A Little Book About the Big Bang

An Infinity of Worlds: Cosmic Inflation and the Beginning of the Universe

On the Origin of Time: Stephen Hawking’s Final Theory

Should scientists be embarrassed that they can’t settle on a definition for the Big Bang? The cosmologist Will Kinney describes it as the “physical theory of the hot infant universe,” while Wikipedia goes for the more elaborate “a physical theory that describes how the universe expanded from an initial state of high density and temperature.” The first refers only to early times, while the latter seems to extend to subsequent times as well. The physicist and science writer Tony Rothman offers the pithier “the universe’s origin,” the theoretical physicist Thomas Hertog suggests that it is the “primeval state” of cosmic history, and a NASA website gives us “the idea that the universe began as just a single point.” These seem to refer to one moment at the start of things, rather than the universe’s life since then.

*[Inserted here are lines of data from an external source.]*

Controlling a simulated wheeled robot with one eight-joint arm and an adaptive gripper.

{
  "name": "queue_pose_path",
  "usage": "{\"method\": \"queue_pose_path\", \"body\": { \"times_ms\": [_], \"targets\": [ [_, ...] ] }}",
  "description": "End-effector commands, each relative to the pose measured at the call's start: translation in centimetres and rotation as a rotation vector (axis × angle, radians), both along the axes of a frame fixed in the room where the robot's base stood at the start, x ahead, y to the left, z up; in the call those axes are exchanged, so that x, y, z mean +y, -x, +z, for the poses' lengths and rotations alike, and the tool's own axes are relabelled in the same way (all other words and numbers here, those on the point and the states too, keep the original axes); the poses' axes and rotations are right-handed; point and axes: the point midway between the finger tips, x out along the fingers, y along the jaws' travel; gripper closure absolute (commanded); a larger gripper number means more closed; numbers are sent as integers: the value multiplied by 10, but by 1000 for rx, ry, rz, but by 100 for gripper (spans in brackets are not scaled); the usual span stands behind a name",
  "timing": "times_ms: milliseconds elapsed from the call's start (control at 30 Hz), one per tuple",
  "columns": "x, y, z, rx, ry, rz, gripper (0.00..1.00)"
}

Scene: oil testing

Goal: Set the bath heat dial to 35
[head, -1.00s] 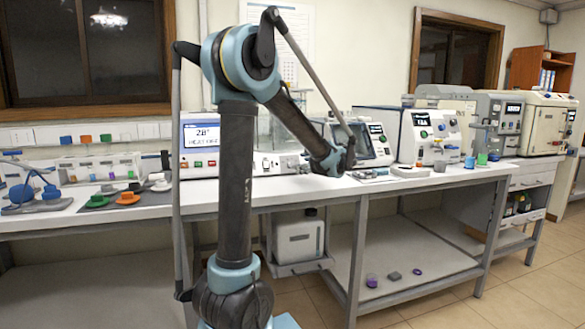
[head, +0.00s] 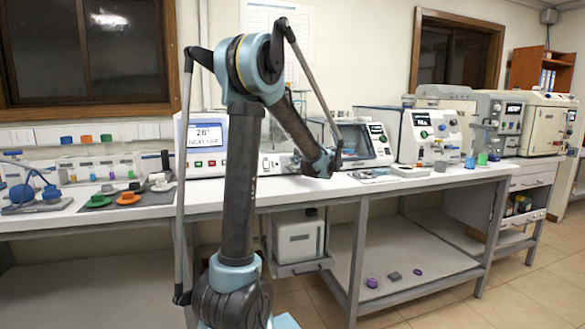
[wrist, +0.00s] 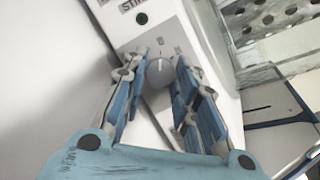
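The bath (head: 207,158) is a white unit at the back of the bench in the head view. Its screen (head: 208,135) reads about 28 with a blurred line of text below. In the wrist view the grey round heat dial (wrist: 159,73) sits on a white panel, with a pale pointer mark and small printed marks that I cannot read. My gripper (wrist: 160,60) has its two blue fingers spread on either side of the dial, with narrow gaps beside it. In the head view my wrist is beside the bath; the fingers and dial are not clear there.
In the wrist view a dark green button (wrist: 141,18) sits under a label ending in STIR, above the dial. A perforated metal rack (wrist: 265,15) is to the right. In the head view several instruments (head: 430,135) line the bench to the right, and coloured caps (head: 127,198) lie left.

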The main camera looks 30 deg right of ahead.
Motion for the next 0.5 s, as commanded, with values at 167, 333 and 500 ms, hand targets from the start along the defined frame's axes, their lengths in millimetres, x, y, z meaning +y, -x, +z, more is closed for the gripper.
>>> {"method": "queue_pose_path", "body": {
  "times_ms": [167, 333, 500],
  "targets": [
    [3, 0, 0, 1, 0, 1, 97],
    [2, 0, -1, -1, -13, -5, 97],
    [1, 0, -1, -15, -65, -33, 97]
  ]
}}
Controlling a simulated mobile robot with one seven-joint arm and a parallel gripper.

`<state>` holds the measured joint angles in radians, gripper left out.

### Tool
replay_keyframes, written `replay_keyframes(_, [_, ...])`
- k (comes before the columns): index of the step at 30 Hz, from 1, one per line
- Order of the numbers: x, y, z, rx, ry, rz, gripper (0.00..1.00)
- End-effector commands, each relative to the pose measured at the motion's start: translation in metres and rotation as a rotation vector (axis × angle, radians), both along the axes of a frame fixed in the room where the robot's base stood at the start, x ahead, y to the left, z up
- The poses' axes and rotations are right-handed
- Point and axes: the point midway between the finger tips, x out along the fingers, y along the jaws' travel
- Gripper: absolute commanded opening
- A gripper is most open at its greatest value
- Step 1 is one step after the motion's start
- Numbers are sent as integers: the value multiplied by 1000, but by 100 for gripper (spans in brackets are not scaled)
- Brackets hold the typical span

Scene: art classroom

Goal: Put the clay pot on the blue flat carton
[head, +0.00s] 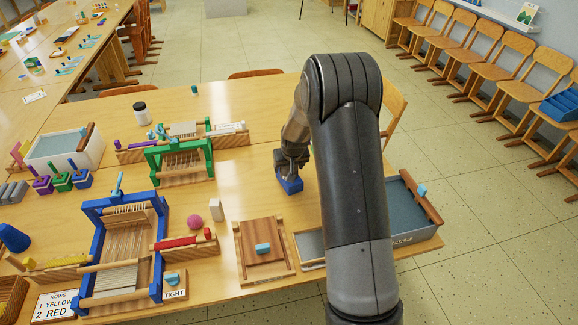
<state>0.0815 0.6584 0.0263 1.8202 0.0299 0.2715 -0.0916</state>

All of these sources (except NASA, unfortunately) capture something correct. The confusion stems both from the inherent ambiguity of using ordinary language to describe novel scientific concepts and from the state of modern cosmology itself. Cosmology is the study of the universe on the largest scales. So it ignores details of stars and planets, focusing on galaxies and even bigger structures, up to the universe as a whole. Modern cosmology is only about a century old, as it wasn’t until the 1920s that astronomers determined that our own Milky Way is just one of a large number of galaxies and the origin and evolution of them all could be studied together. And it wasn’t until the 1990s that the field matured into the one that exists today, featuring precision measurements and ultralarge datasets.